You can't keep comparing the private sector to what teachers earn because it's like comparing apples to oranges; it's like comparing Pepsi-Cola to the US Army. They serve different purposes. The schools don't make widgets, nor do they turn a profit on any manufacturing or service they provide. They are a non-profit, government entity chartered by New York State and subject to its laws. 

If you want to vote "no" just be honest about why. You hate the teachers and their remuneration, so you don't really care about how a "no" vote might affect the children. You already know that it will - 2013 showed us. 

You can bleat on and on about how the music department needs more people, but it needs those people because of the people lost in 2013, when you succeeded in pushing a "no" vote. 
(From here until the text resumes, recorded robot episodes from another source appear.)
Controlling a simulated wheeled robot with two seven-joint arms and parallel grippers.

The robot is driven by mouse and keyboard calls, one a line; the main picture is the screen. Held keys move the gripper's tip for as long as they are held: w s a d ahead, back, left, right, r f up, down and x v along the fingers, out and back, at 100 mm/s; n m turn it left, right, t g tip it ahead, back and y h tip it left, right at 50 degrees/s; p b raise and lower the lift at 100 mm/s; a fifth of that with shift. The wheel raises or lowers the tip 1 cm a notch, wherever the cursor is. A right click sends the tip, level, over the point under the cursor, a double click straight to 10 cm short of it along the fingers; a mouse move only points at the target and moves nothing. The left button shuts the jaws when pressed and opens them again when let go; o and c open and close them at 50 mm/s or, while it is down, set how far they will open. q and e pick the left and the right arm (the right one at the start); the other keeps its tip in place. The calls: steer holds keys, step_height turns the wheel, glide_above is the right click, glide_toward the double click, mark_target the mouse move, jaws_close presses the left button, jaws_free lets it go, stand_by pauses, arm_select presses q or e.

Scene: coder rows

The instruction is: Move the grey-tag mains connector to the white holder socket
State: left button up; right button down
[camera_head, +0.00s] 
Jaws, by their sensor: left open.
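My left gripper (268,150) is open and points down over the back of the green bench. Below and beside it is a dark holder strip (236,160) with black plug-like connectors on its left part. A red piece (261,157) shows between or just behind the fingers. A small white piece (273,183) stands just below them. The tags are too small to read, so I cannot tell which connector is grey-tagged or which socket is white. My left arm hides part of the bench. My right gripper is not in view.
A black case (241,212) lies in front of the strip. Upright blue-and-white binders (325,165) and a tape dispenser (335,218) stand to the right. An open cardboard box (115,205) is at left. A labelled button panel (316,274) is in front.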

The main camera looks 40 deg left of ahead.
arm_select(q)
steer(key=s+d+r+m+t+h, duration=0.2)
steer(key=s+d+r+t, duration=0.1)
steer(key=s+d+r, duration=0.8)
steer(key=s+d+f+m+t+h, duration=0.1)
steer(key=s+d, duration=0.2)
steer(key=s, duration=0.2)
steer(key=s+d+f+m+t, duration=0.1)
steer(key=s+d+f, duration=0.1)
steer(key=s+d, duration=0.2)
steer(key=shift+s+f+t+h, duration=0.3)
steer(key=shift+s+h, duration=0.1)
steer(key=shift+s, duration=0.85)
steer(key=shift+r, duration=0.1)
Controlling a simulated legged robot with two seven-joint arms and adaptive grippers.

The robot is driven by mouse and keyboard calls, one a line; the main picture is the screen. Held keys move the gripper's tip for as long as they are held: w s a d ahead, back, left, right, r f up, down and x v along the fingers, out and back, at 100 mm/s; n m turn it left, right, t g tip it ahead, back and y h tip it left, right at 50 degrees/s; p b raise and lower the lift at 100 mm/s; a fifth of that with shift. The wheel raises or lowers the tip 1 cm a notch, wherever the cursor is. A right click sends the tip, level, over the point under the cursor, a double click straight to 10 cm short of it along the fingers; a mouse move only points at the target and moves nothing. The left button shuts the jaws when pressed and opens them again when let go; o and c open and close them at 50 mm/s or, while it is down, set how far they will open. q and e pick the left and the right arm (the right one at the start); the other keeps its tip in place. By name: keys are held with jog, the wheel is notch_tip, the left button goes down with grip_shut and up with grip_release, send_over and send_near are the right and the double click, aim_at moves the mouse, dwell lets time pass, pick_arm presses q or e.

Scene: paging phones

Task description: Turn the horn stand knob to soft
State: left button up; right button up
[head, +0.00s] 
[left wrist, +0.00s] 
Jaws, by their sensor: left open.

You can bleat on and on about how "employee luxuries" need to be rolled back so that the district can somehow magically hire three additional music staffers at, presumably, the low, fast-food pay and benefits you demand. Good luck with that. 

Clarence schools, as set forth in the image above, has lost almost $70 million in state aid that was owed to them thanks to the withholding of foundation aid and the added insult of the Gap Elimination Adjustment, whereby the state balanced its own budget on the backs of New York's students. Instead of targeting the real culprits - Albany politicians - the "no" coalition wants to target students and teachers and threaten palpable, genuine, irreparable harm year after year. 

Just be honest about it: no one believes that you care about the students. I've known this for a fact ever since 2013 when I and many others similarly situated went out-of-pocket to undo some of the harm you did. Stop pretending and just tell the truth: you will advocate for a no vote every year, and you'll manufacture an excuse for it around your conclusion.